5 things you need to know in South Africa today
·20 Jul 2016
Here’s what is happening in and affecting South Africa today:
- Over R250,000 has been raised for SABC journalists that were fired from this week, as the broadcaster heads toward a showdown with regulator, Icasa. A crowdfunding campaign was launched to finance the legal battle eight journalists will engage in, after being fired for standing up to the SABC’s censorship policy. Icasa, meanwhile, is warning the group to stop delaying the implementation of its order to reverse the policy.
- The IMF says that corruption is killing opportunity in South Africa, and that the country needs to start taking reforms seriously. The global finance group said that South Africa must make job creation a priority, and it needs to clamp down on anti-competitive behaviour by big businesses. The group recently cut South Africa’s growth prospects to just 0.1% for 2016.

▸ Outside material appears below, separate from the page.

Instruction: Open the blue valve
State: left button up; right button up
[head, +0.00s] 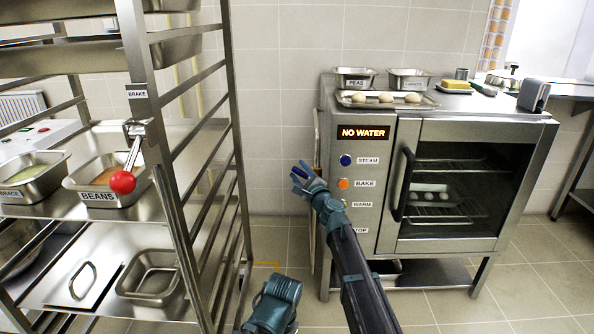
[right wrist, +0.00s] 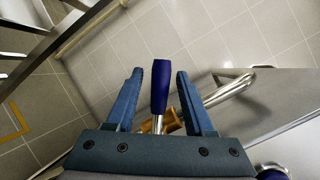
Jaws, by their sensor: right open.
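The blue valve's dark blue lever handle (right wrist: 160,86) stands between the fingers of my right gripper (right wrist: 160,88) in the right wrist view. The fingers are open, with a visible gap on each side of the handle. Its metal stem runs down behind the gripper body, and the valve's base is mostly hidden. In the head view my right gripper (head: 302,174) is at the left side of the steel oven (head: 452,185), and the handle is hard to make out there. My left gripper is not visible.
The oven's lit sign (head: 363,133) reads NO WATER, above labelled buttons. A tall rack (head: 232,120) with pans and a red-knobbed brake lever (head: 123,181) stands at the left. Tiled floor shows between rack and oven. Pans and a tray (head: 388,101) lie on the oven.

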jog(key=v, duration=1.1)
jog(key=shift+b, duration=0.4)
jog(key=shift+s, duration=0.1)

- South Africa’s rand fell more than one percent and stocks dipped on Tuesday as a strong dollar, weakness in global stocks and a pullback in commodity prices weighed on emerging markets. On Wednesday the rand was trading at R14.28 to the dollar, R18.71 to the pound and R15.73 to the euro.
- In global news: Profit taking weighed on Asian stocks on Wednesday after a record run on Wall Street showed signs of petering out, while the dollar hovered near a four-month high against a basket of currencies following upbeat U.S. data. The S&P 500 pulled back from record highs on Tuesday, while the Dow industrials edged up for an eighth straight day of gains.
- Oil futures rose in Asian trading on Wednesday but gains were limited and U.S. crude traded sideways in advance of the release of official weekly inventory figures later in the day. Brent crude was up 18 cents at $46.84 a barrel, while U.S. crude CLc1 was up 4 cents at $44.69 a barrel, after initially trading higher then falling.
In other news: The Momentum-Unisa SA Household Wealth Index found that the real worth of households grew by 3.9% between the fourth quarter of 2015 and first quarter of 2016 – an increase of R67.8-billion.